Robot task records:
__________________________________________________

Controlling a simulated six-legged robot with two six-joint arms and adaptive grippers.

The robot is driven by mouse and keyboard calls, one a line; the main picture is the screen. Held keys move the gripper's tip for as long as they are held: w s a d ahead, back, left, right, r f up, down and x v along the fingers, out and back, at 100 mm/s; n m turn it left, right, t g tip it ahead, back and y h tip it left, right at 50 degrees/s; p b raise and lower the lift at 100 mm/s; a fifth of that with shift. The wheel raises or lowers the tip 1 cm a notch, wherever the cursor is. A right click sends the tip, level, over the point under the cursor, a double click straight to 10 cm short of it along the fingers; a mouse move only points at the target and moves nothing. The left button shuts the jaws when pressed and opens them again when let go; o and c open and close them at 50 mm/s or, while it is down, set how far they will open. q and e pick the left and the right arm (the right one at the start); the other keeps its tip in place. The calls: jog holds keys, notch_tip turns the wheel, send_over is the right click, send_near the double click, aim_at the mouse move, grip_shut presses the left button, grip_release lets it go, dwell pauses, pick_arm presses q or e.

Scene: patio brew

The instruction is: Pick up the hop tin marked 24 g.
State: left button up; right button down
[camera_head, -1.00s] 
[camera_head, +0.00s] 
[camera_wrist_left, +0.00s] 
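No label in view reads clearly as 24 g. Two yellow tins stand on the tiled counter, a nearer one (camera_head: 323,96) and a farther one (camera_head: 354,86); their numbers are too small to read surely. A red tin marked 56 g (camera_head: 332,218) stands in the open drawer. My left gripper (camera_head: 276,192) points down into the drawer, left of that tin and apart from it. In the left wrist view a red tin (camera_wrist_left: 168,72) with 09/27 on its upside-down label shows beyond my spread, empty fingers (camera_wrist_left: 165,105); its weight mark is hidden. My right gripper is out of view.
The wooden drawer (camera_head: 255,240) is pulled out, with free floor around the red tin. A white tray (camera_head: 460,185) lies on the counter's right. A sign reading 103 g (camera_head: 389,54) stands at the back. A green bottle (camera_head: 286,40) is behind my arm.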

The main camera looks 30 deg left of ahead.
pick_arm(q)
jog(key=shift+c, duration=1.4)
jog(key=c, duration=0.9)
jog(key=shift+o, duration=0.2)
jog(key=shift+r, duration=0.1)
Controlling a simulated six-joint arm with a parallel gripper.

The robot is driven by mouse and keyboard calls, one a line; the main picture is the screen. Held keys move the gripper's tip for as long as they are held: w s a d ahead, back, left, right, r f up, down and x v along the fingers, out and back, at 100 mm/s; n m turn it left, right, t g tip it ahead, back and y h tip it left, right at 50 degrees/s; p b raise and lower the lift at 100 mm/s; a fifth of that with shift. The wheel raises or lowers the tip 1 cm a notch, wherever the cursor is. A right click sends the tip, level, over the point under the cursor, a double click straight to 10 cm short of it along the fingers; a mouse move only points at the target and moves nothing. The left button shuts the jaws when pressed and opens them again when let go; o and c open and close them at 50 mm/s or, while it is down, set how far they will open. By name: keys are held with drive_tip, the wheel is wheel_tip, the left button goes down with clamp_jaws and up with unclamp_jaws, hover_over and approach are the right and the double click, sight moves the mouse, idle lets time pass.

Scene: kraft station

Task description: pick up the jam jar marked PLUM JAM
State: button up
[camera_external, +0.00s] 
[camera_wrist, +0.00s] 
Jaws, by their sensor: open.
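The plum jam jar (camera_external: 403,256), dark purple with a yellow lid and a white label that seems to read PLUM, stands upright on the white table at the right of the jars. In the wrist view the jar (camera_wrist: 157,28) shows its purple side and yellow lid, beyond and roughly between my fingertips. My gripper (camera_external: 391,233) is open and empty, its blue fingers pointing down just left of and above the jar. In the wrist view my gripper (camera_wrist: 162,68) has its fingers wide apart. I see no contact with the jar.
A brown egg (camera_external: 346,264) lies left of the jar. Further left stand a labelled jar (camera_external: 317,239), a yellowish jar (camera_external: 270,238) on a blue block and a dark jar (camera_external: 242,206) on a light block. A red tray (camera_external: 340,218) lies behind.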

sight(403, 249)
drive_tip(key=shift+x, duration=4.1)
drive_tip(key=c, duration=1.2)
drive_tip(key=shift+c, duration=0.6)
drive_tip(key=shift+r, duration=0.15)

__________________________________________________

*Your instructions*.
Pick out all lines containing the string "State".

*Response*.
State: left button up; right button down
State: button up

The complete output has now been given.